The outrage economy goes hand in hand with the abolition of context. Context is so 1995. Now we’re in a 25/7 news cycle, and it’s physically impossible to read everything that everyone is talking about. So we do the next best thing: We get angry about the out-of-context excerpts that are brought to our attention until whoever made them apologizes, loses his job or is otherwise silenced.
It’s bad for comedy, it’s bad for speech and it’s bad for thought.
The outrage economy is like feasting with panthers, to borrow a phrase from Oscar Wilde. You’re always an inch or two away from the career-ending tweet. And in the meantime you feel that the constant indignation is fine and fair and justified, that the voices it silences and the opinions it eats are only the price of civilized conversation. The people who lose everything — well, they had it coming. You think that right up until it’s you.
Part of it’s our attention span. It’s grotesquely short. The other day I got berated by a goldfish for being too easily distracted. We bounce from excerpt to excerpt, taking it on good authority that we ought to be upset about the two-minute clip that we did see from a nine-hour interview that we didn’t. We are bothered by what we saw, and surely that is enough.
Look at the Lena Dunham book outrage. The book came out in September. Months later, someone read part of it and shared that excerpt in the most indignation-making way possible, and then, once it had been winnowed down into a consumable chunk, everyone grew an opinion about it and talked it to death.
It is one thing to conduct yourself in a way that strives not to give offense. That’s polite. It is another thing to expect never to be offended. That’s impossible.
Now we’re at the point where, as Rock says, you can’t even be offensive on the way to being inoffensive. We’re governed by the thinnest skins.
Look at what FIRE’s Greg Lukianoff calls “disinvitation season” on college campuses, the very phenomenon Rock referenced. It’s not just No to Ann Coulter. It’s No to Bill Maher. No to newsmakers like Condoleezza Rice, Christine Lagarde, Robert Birgeneau. Soon, Lukianoff predicts, “the only people they can safely invite to speak will be those who have nothing to say.”
“People all over the globe are coming to expect emotional and intellectual comfort as though it were a right,” Lukianoff writes. “This is precisely what you would expect when you train a generation to believe that they have a right not to be offended.”
The outrage machine is so wonderful and well-oiled and efficient that it is easy to feel that it is right. Many individual times, it feels right. He shouldn’t have said that. I don’t approve of her joke. But on net, the effect is silencing.
And it’s interesting to map our disapproval in the context of today’s outrage (well, possibly yesterday’s — the cycle moves so quickly) over the pulling of “The Interview” from theaters. That indignation was pointed in a different direction than usual. It’s one thing when we go silent in the face of a threat. That, we can tell, is wrong. That is censorship. That is our free speech being shuttered. That must not stand.

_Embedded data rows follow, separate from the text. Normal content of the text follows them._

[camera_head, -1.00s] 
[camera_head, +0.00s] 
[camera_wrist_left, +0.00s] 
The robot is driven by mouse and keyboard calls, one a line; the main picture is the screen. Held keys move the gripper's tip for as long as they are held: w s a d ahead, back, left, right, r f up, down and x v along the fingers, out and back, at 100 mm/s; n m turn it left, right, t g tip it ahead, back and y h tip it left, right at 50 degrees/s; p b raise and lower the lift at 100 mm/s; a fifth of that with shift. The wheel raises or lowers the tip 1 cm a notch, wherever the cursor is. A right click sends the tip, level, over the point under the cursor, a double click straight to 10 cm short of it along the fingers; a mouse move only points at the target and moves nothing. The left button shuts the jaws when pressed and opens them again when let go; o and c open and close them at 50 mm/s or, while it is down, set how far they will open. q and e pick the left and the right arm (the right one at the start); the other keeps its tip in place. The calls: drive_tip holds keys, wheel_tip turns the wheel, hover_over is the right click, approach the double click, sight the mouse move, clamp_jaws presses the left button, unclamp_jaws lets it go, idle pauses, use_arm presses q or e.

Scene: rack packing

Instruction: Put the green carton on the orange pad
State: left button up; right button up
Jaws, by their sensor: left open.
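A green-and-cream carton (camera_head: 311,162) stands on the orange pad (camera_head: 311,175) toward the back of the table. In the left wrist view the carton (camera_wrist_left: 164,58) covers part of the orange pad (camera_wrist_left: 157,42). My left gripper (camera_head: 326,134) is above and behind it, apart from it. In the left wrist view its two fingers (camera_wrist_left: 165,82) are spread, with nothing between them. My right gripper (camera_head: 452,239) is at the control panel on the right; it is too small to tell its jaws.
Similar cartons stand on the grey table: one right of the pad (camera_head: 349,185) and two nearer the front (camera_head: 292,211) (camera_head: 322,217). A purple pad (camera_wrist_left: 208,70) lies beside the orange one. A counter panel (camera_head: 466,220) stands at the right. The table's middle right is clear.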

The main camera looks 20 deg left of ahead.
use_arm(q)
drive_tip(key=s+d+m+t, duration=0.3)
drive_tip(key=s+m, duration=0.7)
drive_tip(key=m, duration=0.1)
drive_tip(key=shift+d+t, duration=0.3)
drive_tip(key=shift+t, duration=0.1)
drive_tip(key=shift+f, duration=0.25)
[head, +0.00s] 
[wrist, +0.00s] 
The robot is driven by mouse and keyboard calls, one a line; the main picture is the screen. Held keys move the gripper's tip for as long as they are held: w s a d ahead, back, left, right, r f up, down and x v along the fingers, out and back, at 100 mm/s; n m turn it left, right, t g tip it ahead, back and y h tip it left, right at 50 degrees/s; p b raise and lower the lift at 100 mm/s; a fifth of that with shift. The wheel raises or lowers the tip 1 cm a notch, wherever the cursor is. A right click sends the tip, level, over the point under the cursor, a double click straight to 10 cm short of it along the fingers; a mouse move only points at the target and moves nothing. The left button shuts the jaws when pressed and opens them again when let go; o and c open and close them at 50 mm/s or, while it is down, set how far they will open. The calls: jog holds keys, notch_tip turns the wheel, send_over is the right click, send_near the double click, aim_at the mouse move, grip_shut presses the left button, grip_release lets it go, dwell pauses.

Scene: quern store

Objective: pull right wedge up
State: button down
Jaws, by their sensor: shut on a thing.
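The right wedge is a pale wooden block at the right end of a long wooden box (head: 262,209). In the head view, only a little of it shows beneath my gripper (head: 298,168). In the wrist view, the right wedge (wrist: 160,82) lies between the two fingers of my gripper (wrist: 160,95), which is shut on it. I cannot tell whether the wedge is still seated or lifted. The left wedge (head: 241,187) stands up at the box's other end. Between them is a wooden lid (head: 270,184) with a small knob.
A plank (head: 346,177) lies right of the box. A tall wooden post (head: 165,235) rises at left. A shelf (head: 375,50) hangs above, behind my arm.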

People often make the point that there’s free speech and then there’s paid speech, and while you have the right to the first, you don’t have the right to the second. You don’t have the right to a platform. But this can bleed out in dangerous ways. Instead of accepting the possibility that something might be briefly offensive on its way to being powerful, we cut down each tree before we can see what the forest might look like. Whether it’s by law or by tacit understanding, this kind of hair-trigger indignation (hey, less to read!) limits the range of things that get made and thought and experienced. It’s not just a question of “The Interview” not getting seen in theaters, or the Steve Carell-starring “Pyongyang” getting red-lighted. What about all the other things that we’re missing, that we’ll never even know about?
We can tell it’s wrong when the censorship comes down from an outside source — North Korea, say. It’s pretty generally agreed that pulling “The Interview” from theaters was a cowardly move by Sony. But when it’s something we do to ourselves, the impact is the same: silence. Less choice. Less freedom to make up your own mind about what bothers you. Safer, gooier things, like Chris Rock said.